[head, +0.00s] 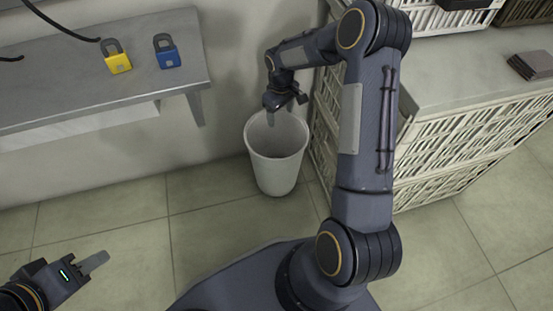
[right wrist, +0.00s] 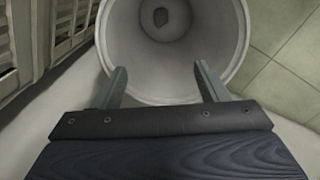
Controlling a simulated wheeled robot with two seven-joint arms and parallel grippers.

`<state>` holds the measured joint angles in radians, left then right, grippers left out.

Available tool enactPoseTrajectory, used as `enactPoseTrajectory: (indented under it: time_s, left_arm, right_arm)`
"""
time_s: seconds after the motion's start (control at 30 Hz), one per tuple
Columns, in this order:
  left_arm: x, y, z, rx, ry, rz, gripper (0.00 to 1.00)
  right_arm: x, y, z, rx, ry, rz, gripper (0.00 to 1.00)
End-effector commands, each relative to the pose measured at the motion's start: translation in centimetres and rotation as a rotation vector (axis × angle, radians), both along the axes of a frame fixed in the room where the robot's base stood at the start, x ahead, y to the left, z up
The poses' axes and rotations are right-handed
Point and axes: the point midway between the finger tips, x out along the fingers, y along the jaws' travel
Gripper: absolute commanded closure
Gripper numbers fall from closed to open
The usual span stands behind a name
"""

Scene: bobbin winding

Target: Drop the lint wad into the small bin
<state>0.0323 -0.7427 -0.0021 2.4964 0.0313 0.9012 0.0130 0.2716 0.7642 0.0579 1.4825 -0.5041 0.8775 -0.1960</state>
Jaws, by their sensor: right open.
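The small bin (head: 276,172) is a white tapered tub standing upright on the tiled floor by the wall. My right gripper (head: 271,117) points down at the bin's mouth from above. In the right wrist view its two fingers (right wrist: 160,74) are spread apart with nothing between them, over the near part of the bin (right wrist: 116,38). A small dark grey lump, which looks like the lint wad (right wrist: 161,17), lies on the bin's floor. My left gripper (head: 94,263) is at the lower left, away from the bin; its finger gap cannot be made out.
A grey shelf (head: 100,85) on the left wall holds a yellow padlock (head: 117,62) and a blue padlock (head: 167,55). White slatted crates (head: 455,140) stand close to the bin's right, under a grey top (head: 470,75). The floor left of the bin is clear.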

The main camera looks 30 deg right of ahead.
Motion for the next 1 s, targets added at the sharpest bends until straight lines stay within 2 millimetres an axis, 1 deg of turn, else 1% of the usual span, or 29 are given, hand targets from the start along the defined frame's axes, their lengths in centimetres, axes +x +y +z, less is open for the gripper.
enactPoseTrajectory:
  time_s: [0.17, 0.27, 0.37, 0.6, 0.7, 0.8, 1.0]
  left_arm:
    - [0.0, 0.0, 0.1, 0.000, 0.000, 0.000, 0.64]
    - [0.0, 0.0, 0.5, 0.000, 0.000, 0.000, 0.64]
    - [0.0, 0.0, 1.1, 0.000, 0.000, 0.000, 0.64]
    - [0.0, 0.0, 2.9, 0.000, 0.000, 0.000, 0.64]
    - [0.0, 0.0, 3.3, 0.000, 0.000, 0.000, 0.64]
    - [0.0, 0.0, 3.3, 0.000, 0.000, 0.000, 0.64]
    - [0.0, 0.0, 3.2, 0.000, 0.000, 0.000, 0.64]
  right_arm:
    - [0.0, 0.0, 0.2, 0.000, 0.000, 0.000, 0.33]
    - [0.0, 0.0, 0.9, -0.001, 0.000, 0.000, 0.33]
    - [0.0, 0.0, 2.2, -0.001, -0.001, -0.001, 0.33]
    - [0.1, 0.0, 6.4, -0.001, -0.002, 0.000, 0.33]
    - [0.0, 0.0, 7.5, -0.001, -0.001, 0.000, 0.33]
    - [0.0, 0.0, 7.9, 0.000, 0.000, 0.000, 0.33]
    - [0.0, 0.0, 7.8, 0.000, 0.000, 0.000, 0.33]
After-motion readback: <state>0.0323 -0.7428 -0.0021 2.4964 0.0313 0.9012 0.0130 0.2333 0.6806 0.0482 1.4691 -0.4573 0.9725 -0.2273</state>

————

• To do: Copy all lines from the material that contain "measured".

• Solution to this problem:
`<state>` holds the measured joint angles in radians, left then right, grippers left out.
End-effector commands, each relative to the pose measured at the motion's start: translation in centimetres and rotation as a rotation vector (axis × angle, radians), both along the axes of a frame fixed in the room where the robot's base stood at the start, x ahead, y to the left, z up

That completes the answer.